== DATA SEGMENT
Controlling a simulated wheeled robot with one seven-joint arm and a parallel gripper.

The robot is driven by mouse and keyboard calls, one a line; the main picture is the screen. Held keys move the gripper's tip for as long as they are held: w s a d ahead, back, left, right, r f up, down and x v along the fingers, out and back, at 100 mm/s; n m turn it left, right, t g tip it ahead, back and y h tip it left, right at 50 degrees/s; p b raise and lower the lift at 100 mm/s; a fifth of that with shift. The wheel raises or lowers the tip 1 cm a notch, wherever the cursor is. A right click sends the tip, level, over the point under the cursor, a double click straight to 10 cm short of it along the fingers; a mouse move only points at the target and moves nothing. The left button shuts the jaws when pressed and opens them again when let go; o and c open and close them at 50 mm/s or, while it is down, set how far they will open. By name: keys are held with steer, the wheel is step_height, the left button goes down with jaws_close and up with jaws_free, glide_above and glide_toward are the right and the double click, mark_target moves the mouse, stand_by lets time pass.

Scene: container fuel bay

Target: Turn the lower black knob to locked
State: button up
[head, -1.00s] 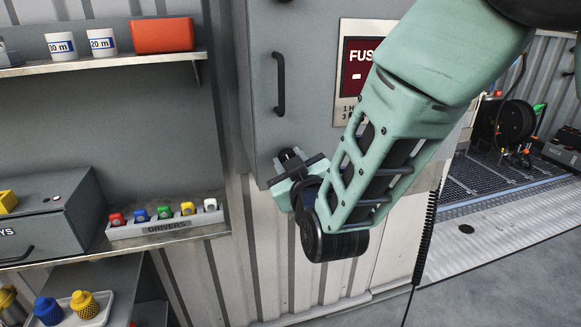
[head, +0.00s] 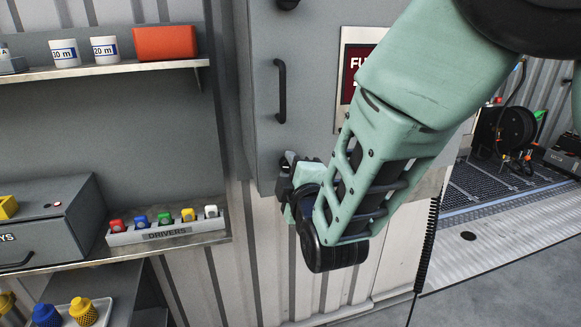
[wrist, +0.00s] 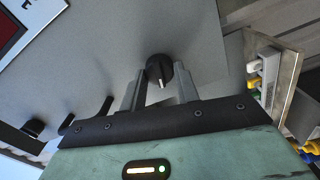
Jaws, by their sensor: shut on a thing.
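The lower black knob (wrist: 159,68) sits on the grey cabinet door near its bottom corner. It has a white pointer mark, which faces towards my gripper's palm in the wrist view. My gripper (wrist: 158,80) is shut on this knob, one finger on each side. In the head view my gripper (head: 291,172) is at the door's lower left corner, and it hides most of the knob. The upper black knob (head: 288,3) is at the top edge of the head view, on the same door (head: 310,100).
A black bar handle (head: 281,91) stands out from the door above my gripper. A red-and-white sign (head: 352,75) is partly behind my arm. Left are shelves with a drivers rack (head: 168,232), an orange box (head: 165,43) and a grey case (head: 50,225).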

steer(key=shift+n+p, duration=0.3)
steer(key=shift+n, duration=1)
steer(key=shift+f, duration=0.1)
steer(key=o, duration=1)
====
Restate the whole of the material word for word without the pictures.

Controlling a simulated wheeled robot with one seven-joint arm and a parallel gripper.

The robot is driven by mouse and keyboard calls, one a line; the main picture is the screen. Held keys move the gripper's tip for as long as they are held: w s a d ahead, back, left, right, r f up, down and x v along the fingers, out and back, at 100 mm/s; n m turn it left, right, t g tip it ahead, back and y h tip it left, right at 50 degrees/s; p b raise and lower the lift at 100 mm/s; a fifth of that with shift. The wheel raises or lowers the tip 1 cm a notch, wherever the cursor is. A right click sends the tip, level, over the point under the cursor, a double click straight to 10 cm short of it along the fingers; a mouse move only points at the target and moves nothing. The left button shuts the jaws when pressed and opens them again when let go; o and c open and close them at 50 mm/s or, while it is down, set how far they will open. By name: keys are held with steer, the wheel is step_height, the left button goes down with jaws_close and up with jaws_free, glide_above and glide_toward are the right and the double click, mark_target moves the mouse, stand_by lets time pass.

Scene: container fuel bay

Target: Turn the lower black knob to locked
State: button up
[head, -1.00s] 
[head, +0.00s] 
[wrist, +0.00s] 
Jaws, by their sensor: shut on a thing.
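The lower black knob (wrist: 159,68) sits on the grey cabinet door near its bottom corner. It has a white pointer mark, which faces towards my gripper's palm in the wrist view. My gripper (wrist: 158,80) is shut on this knob, one finger on each side. In the head view my gripper (head: 291,172) is at the door's lower left corner, and it hides most of the knob. The upper black knob (head: 288,3) is at the top edge of the head view, on the same door (head: 310,100).
A black bar handle (head: 281,91) stands out from the door above my gripper. A red-and-white sign (head: 352,75) is partly behind my arm. Left are shelves with a drivers rack (head: 168,232), an orange box (head: 165,43) and a grey case (head: 50,225).

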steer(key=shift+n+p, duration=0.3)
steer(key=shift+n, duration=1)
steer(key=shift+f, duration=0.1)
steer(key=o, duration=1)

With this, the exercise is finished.